Dataset rows:
######
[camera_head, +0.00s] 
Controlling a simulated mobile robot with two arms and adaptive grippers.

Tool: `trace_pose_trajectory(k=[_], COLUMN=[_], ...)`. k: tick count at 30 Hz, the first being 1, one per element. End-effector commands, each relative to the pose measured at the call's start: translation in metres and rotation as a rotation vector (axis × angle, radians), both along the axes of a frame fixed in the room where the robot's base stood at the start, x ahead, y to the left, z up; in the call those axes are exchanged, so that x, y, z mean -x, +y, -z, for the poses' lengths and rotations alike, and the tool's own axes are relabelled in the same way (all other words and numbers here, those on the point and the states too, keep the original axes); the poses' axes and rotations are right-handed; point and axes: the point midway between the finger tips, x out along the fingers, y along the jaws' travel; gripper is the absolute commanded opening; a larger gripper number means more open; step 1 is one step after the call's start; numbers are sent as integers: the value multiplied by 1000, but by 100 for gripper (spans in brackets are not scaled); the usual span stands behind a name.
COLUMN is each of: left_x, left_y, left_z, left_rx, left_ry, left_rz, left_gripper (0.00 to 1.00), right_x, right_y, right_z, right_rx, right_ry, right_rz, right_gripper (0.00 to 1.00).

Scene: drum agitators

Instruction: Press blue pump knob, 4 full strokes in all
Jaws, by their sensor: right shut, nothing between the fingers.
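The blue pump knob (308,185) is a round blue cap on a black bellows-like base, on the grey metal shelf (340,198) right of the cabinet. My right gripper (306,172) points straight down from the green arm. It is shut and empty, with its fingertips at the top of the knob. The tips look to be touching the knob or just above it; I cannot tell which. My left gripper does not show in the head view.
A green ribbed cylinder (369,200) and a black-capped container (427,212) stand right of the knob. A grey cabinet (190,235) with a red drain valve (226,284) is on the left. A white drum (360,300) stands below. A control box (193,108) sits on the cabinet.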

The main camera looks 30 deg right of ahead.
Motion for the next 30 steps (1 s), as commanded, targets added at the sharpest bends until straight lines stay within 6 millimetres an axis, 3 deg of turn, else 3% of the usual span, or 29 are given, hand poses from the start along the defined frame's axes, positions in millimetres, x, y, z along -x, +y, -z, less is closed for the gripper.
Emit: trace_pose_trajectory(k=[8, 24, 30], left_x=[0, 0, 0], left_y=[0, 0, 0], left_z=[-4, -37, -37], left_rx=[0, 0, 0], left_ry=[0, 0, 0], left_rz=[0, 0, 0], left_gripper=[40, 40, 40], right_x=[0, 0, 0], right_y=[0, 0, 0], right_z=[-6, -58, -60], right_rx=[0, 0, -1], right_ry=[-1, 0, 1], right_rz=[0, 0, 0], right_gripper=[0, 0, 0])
######
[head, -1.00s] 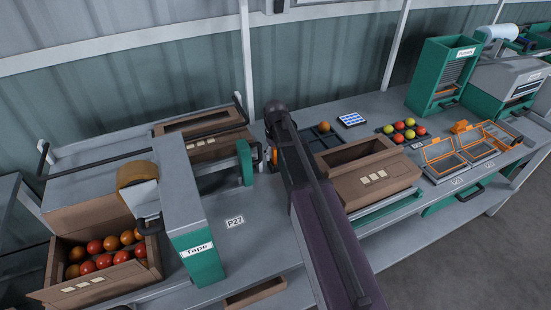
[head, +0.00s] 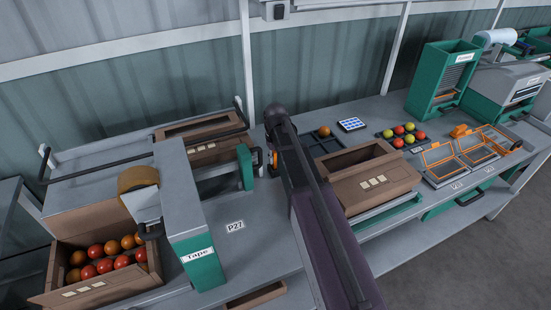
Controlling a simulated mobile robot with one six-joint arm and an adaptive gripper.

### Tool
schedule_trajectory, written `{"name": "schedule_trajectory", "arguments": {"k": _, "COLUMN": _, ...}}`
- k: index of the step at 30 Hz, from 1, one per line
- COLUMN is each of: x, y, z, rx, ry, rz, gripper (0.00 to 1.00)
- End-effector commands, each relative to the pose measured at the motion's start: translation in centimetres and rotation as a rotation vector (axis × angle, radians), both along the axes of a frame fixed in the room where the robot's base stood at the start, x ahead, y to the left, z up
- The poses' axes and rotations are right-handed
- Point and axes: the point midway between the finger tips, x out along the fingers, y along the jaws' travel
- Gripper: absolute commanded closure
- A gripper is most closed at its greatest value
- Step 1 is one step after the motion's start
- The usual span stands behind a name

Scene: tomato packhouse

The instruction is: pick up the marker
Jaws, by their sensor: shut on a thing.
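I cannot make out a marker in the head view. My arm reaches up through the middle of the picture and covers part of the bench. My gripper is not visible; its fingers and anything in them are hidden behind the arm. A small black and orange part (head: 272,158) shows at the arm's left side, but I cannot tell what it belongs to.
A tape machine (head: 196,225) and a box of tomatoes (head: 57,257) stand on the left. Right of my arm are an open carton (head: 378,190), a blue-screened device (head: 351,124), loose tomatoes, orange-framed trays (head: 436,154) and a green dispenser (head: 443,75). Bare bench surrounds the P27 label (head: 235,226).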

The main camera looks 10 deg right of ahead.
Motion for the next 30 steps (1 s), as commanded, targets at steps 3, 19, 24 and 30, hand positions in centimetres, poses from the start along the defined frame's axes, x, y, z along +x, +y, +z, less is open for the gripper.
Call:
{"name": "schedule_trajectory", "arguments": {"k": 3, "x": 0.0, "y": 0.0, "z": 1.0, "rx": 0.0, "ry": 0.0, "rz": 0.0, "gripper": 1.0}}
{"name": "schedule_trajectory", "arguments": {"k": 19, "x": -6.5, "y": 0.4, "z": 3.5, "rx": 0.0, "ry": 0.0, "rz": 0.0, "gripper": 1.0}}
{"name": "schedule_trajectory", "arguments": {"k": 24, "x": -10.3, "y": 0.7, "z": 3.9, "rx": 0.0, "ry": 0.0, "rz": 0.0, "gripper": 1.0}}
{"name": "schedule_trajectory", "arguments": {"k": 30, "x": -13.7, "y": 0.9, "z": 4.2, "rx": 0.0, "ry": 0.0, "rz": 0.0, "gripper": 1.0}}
######
Write out again only the lines from the line containing "- k: index of" through the line containing "The instruction is: pick up the marker", both included, exactly as they are.

- k: index of the step at 30 Hz, from 1, one per line
- COLUMN is each of: x, y, z, rx, ry, rz, gripper (0.00 to 1.00)
- End-effector commands, each relative to the pose measured at the motion's start: translation in centimetres and rotation as a rotation vector (axis × angle, radians), both along the axes of a frame fixed in the room where the robot's base stood at the start, x ahead, y to the left, z up
- The poses' axes and rotations are right-handed
- Point and axes: the point midway between the finger tips, x out along the fingers, y along the jaws' travel
- Gripper: absolute commanded closure
- A gripper is most closed at its greatest value
- Step 1 is one step after the motion's start
- The usual span stands behind a name

Scene: tomato packhouse

The instruction is: pick up the marker

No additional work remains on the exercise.